U.S. TAX TREATIES

The U.S. has entered into income tax treaties with 61 countries (See the three notes at the bottom of this page.). The main purpose of an income tax treaty is to avoid double taxation of persons or transactions by designating which of the two countries will be permitted to impose its tax when their respective tax laws conflict. Most income tax treaties also address other topics, such as lowering the rate at which tax on investment income might otherwise be imposed, raising the threshold of business activity within a country before tax will be imposed on business profits, and exchanging information between the tax authorities of the two relevant countries.

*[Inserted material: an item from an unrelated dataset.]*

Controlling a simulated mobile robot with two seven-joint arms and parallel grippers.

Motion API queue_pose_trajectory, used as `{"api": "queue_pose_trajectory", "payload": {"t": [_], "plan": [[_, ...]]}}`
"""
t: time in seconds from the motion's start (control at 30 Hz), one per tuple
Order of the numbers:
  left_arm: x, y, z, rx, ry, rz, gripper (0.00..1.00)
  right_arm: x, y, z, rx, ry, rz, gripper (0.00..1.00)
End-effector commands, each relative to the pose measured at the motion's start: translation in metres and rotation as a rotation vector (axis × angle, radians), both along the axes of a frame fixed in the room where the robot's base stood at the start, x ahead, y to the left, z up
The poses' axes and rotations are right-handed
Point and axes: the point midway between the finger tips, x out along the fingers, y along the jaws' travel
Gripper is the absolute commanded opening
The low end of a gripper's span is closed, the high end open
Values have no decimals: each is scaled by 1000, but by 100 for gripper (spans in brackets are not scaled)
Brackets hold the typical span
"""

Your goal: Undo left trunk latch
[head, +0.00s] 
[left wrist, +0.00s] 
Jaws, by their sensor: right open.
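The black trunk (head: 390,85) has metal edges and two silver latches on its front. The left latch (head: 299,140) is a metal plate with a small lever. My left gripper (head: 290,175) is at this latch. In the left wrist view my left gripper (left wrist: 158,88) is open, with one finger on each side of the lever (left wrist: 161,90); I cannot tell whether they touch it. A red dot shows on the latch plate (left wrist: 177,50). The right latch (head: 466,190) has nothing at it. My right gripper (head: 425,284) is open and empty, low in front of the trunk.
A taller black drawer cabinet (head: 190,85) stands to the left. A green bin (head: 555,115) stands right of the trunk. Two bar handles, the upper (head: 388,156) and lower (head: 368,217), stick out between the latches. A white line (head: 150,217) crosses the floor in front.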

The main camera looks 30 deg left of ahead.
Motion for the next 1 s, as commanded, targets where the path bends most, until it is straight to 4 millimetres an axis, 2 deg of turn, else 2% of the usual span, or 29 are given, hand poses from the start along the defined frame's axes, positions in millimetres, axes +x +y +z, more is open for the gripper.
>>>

Below is a list of the countries with which the U.S. maintains income tax treaties:
Armenia Aruba Australia Austria
Azerbaijan Barbados Belarus Belgium
Bermuda Canada Cyprus Czech Republic
Denmark Egypt Finland France
Georgia Germany Greece Hungary
Iceland India Indonesia Ireland
Israel Italy Jamaica Japan
Kazakstan Korea Kyrgyzstan Luxembourg
Malta Mexico Moldova Morocco
Netherlands Netherlands Antilles New Zealand Norway
Pakistan PRC (China) Philippines Poland
Portugal Romania Russia Slovakia
South Africa Spain Sweden Switzerland
Tajikistan Thailand Trinidad & Tobago Turkey
Turkmenistan Tunisia Ukraine United Kingdom
Uzbekistan

 


NOTES:
  1. The treaty signed by the U.S. and the U.S.S.R. on June 20, 1973 applies to the following countries, all of which were formerly republics within the U.S.S.R.: Armenia, Azerbajian, Belarus, Georgia, Kazakhstan, Kyrgzstan, Tajikistan, Turkmenistan, Ukraine and Uzbekistan.
  2. Both the treaty between the U.S. and Aruba and that between the U.S. and the Netherlands Antilles were terminated effective January 1, 1998, except for Article VIII (pertaining to interest). A protocol, effective December 30, 1996, restricts the exception to certain types of interest.
  3. The treaty between the U.S. and the Ukraine remains pending in the U.S. Senate. Therefore, it is not currently effective.